Ammar n’existe pas, mais Ammar travaille bien pour le ministère de l’Intérieur, ou bien l’ATI (Agence Tunisienne de l’Internet). Ammar est le chauffeur de la “404 bâchée”. La “404 bâchée” est non seulement une camionnette vintage mythique en Afrique du Nord, c’est aussi une jolie image pour parler à mots couverts d’un site censuré en Tunisie. Une erreur 404, en jargon d’informaticien, est le message d’erreur qu’envoie un serveur informatique pour signifier qu’une page Internet n’existe pas. Cette page web existe, bien sûr. Mais un logiciel de filtrage du web, ou une manipulation policière, empêche tout ordinateur d’y accéder à l’échelle d’un pays.

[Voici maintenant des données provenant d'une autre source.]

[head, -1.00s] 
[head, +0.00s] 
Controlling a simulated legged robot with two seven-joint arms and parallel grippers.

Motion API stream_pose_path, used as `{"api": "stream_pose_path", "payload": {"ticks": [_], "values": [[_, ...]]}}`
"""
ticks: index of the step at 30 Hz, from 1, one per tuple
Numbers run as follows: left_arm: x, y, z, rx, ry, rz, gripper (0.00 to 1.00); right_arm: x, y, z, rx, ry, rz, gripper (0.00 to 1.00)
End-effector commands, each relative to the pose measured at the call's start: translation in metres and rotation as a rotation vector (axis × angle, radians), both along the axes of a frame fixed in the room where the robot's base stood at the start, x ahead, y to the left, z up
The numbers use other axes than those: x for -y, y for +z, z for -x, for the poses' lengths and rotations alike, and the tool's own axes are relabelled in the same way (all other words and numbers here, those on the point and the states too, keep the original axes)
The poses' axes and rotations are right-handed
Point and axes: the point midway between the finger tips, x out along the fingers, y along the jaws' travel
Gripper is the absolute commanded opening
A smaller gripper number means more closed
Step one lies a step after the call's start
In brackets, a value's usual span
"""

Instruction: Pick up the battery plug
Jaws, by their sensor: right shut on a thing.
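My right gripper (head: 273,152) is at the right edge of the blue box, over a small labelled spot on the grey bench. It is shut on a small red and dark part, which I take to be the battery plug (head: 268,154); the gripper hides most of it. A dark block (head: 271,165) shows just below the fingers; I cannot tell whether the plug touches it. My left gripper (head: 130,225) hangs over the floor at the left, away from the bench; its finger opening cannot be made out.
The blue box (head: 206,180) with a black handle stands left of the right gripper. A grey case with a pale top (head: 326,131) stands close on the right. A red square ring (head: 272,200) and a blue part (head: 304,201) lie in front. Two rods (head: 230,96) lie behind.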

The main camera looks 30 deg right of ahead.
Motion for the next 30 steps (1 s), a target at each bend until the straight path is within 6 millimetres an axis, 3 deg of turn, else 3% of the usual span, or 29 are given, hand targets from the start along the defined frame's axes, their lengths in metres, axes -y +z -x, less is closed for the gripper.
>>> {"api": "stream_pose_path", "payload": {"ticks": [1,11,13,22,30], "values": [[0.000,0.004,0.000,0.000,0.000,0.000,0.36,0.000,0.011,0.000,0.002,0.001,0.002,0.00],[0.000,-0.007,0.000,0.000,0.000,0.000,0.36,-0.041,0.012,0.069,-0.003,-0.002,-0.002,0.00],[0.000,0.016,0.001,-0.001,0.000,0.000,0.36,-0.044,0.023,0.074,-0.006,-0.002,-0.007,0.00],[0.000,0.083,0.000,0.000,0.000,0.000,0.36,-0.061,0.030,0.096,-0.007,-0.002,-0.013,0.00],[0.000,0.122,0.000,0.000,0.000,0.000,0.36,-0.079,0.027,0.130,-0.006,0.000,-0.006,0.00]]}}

Ce message d’erreur 404 apparaissait si régulièrement sur les écrans d’ordinateurs tunisiens qu’il a inspiré une multitude de graphismes, logos, badges, bannières de blogs, pour protester contre la censure des blogs tunisiens, des sites et blogs étrangers, puis, depuis 2008, des réseaux sociaux, des sites de partages de photos et de vidéos (YouTube, Flickr, Vimeo, etc).
L’Agence Tunisienne d’Internet (ATI) a été fondée dès 1996 et contrôlait toutes les politiques et les fournisseurs d’accès à Internet tunisiens. Encore une contradiction : la Tunisie a très tôt promu et démocratisé les TIC (Technologies de l’Information et de la Communication) et est vite devenu une vitrine rutilante de nouvelles technologies, de sous-traitance informatique et de taux record de jeunes ingénieurs informatique, au point de décrocher l’honneur d’organiser à Tunis en 2005 le Sommet Mondial sur la Société de l’Information. Des dissidents et des organisations de défense des droits de l’homme avaient protesté, sans échos. Matrix ne pouvait pas se jouer en Tunisie, impossible.
L’ATI aurait dès l’année 2000 mis en place ou imposé aux FAI le naturellement très secret système de surveillance automatisée et de censure des contenus en ligne et des internautes, que ce soit à leur domicile, sur les ordinateurs d’accès public, ou dans les publitels (cyber-cafés), où il est obligatoire de présenter ses papiers d’identité avant de se connecter. Il se trouve que l’ATI a toujours été dirigée par des femmes, trois exactement : Khédija Ghariani, Faryel Beji, Lamia Chafaï Sghaïer. Quelques minutes de travail sur Photoshop, et les Tunisiens leur avaient trouvé un surnom : les Ben Ali’s Angels.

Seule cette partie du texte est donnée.